UN official warns Security Council of looming humanitarian catastrophe in Sudan

The situation in Sudan’s western Darfur region has deteriorated severely over the past six months, the top United Nations refugee official told the UN Security Council today, warning of calamity there and in other parts of the country unless bold measures are taken soon.

“Today, violence and impunity – never completely in check – are again everyday occurrences in Darfur. Humanitarian workers are regularly cut off from the displaced and those they are trying to help,” UN High Commissioner for Refugees (UNHCR) António Guterres said in his address to the 15-member body.

He said the violence was spilling over the border into Chad, where the UNHCR cares for many of the 200,000 Sudanese refugees, and appealed to the Council to pressure all the parties in Darfur to agree on a peace deal, a necessary precondition for reconciliation there.

In Southern Sudan, where a peace agreement was signed a year ago, he said the situation remains fragile as tens of thousands of refugees and internally displaced people start returning to a region without infrastructure.

“Massive economic and political support to the transition is necessary now – not when everything is in place and all the rules of conditionality are met. By then it could be too late,” he warned.

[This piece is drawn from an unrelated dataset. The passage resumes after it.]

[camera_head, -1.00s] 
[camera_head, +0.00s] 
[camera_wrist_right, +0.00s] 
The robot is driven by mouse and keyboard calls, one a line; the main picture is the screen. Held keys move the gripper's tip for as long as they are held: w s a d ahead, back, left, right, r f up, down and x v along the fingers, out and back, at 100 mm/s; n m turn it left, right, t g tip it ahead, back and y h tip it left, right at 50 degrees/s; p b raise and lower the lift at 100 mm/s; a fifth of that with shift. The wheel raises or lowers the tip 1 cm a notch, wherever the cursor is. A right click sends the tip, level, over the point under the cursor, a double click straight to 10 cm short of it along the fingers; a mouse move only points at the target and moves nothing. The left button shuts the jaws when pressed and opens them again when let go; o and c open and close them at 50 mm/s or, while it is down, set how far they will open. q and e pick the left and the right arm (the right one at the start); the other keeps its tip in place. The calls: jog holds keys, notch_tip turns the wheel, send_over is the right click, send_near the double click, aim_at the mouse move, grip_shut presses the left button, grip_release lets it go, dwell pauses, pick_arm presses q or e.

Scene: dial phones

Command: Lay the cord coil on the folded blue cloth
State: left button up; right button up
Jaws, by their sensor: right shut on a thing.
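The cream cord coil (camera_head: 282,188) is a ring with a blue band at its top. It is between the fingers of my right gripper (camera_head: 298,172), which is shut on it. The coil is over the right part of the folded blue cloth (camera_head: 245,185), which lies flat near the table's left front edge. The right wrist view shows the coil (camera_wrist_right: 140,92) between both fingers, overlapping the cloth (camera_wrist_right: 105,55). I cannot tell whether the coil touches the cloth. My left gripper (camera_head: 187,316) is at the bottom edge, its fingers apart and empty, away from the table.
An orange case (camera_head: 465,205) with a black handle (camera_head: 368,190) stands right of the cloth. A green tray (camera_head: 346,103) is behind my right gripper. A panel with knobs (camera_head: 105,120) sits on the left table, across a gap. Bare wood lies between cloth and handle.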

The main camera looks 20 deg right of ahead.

Mr. Guterres told the Security Council that he also believed the situation in Eastern Sudan, which has been largely out of the spotlight, was deteriorating steadily due partly to migration away from troubles in neighboring Ethiopia and Eritrea.

In summing up the Sudan situation in regard to refugees, he said that, during the aftermath of crises – the period when refugees return home – the lack of a smooth transition from relief to development “ranks as one of the international community’s most consistent failures.”

For that reason, he applauded the General Assembly’s recent decision to create a Peacebuilding Commission, which was supported by both Secretary-General Kofi Annan and the 2005 World Summit, and which would coordinate the development of countries emerging from conflict.